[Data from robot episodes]
......

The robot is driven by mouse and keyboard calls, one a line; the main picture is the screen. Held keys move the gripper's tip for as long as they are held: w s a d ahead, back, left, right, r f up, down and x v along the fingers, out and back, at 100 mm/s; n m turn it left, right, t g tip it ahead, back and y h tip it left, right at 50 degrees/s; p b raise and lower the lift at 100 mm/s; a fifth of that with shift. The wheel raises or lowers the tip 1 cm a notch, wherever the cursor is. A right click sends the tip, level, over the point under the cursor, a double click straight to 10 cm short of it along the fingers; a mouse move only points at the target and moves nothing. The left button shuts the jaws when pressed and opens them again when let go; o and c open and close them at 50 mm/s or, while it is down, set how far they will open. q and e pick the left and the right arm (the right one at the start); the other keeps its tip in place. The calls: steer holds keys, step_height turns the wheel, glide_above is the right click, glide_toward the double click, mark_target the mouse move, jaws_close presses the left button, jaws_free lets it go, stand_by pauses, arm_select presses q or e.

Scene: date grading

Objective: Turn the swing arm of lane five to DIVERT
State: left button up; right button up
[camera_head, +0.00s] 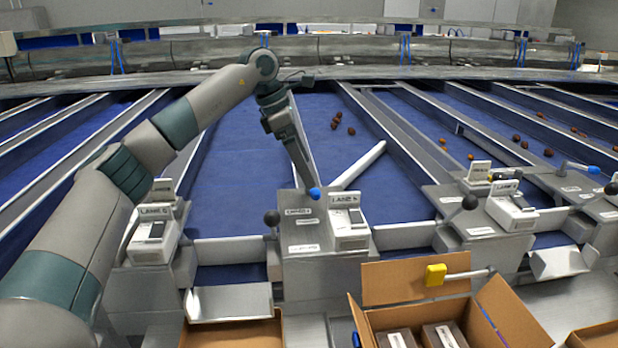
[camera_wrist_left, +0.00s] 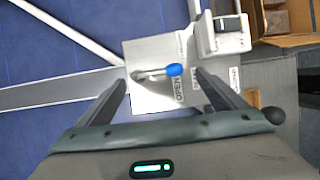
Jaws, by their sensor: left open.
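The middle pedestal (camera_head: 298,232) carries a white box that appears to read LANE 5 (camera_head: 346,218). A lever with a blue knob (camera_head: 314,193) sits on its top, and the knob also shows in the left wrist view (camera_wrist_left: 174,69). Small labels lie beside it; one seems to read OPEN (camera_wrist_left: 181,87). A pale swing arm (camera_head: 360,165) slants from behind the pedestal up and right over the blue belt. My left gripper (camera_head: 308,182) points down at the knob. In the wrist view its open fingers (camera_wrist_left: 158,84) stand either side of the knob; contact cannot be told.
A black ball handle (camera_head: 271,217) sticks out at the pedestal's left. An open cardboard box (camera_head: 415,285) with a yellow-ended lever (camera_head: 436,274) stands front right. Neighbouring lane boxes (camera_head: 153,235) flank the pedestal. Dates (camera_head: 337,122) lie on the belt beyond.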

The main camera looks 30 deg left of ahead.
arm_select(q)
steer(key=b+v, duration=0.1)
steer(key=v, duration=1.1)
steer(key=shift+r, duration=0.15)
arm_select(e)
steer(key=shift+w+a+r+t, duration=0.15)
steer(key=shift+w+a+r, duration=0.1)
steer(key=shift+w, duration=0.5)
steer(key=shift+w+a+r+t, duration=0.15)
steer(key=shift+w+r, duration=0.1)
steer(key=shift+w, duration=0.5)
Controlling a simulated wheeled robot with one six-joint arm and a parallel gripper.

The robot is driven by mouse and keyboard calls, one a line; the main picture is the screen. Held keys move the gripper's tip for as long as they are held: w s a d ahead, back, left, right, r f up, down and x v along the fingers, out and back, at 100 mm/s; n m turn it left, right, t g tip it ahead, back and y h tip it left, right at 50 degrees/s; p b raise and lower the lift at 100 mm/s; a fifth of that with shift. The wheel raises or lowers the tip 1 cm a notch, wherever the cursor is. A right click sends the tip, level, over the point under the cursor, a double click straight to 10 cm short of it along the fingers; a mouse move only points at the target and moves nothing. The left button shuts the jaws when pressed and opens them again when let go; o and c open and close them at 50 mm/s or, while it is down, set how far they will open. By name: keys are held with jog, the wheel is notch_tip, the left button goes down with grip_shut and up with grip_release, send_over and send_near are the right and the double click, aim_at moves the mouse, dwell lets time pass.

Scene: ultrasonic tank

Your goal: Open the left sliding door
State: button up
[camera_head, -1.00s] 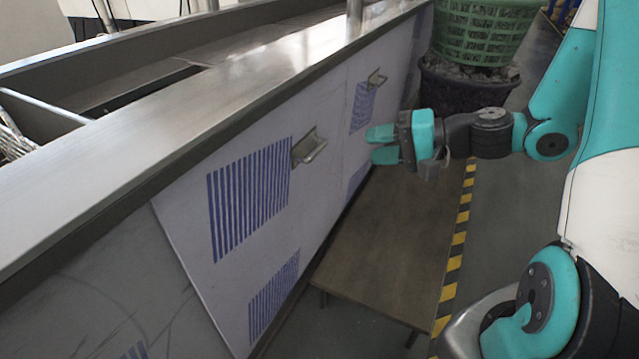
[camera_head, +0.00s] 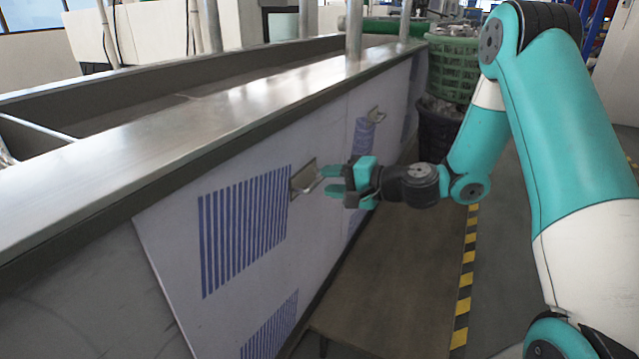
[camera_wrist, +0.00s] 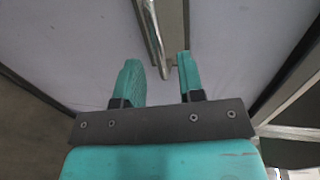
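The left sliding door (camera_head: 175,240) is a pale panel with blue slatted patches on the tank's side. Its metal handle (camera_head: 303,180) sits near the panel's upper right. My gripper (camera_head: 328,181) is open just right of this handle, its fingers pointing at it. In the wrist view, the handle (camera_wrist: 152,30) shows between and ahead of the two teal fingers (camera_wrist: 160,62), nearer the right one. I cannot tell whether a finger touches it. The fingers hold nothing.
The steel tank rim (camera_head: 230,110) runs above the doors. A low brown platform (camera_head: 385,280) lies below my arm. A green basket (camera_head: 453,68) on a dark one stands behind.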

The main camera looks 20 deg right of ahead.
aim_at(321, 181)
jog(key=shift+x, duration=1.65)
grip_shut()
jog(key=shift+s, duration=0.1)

......

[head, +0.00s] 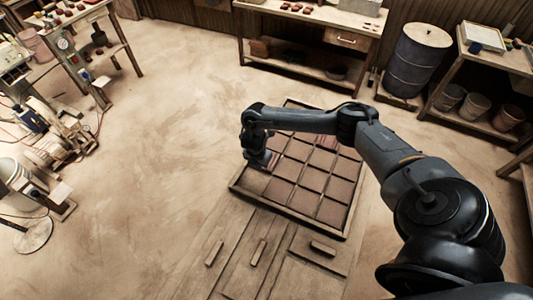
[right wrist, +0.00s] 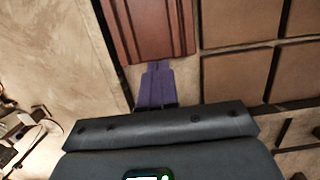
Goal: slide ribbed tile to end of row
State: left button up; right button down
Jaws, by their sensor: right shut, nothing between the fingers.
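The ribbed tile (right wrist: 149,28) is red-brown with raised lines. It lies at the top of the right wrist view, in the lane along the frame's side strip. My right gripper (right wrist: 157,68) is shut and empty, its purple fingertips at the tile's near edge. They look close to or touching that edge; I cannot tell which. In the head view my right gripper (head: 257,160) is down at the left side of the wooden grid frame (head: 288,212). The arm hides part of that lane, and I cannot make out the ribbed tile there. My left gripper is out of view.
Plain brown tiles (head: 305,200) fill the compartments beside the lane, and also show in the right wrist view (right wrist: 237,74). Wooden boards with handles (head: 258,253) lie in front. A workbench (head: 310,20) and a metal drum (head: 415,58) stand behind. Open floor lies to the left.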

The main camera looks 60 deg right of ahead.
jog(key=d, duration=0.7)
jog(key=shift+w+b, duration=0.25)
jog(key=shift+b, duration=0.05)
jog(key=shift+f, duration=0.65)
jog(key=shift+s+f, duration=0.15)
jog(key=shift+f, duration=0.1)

......

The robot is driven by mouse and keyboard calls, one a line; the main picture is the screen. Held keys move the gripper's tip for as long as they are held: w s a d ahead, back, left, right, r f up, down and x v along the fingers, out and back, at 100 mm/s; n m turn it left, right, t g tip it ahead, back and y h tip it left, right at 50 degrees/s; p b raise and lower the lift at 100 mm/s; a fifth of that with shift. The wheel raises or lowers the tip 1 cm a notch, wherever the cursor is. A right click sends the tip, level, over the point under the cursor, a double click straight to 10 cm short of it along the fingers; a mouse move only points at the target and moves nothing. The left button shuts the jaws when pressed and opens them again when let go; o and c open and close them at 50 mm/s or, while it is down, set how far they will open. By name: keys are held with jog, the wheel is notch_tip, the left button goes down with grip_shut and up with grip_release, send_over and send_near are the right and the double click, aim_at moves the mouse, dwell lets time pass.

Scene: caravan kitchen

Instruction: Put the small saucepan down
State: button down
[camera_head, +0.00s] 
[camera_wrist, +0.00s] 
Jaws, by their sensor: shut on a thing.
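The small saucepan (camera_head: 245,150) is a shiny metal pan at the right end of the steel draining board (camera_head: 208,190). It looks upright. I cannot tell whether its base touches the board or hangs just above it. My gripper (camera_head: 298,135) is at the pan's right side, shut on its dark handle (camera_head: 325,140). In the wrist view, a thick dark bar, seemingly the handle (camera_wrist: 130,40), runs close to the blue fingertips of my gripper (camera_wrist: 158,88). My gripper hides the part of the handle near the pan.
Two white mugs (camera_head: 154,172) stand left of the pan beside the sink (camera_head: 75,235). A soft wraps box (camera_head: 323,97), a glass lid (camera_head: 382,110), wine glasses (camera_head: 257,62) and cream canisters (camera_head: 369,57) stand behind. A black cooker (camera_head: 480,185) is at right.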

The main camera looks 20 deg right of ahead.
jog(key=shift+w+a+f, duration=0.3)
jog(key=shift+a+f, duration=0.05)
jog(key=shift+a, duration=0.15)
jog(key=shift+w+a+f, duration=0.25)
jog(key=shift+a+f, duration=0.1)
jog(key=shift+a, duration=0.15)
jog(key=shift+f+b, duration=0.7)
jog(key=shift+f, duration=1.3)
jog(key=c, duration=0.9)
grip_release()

......

GIVEN REQUEST:
Find the count of lines in the data above where the string "Scene" occurs. Provide that number alone.

SOLUTION TO THIS EXERCISE:
3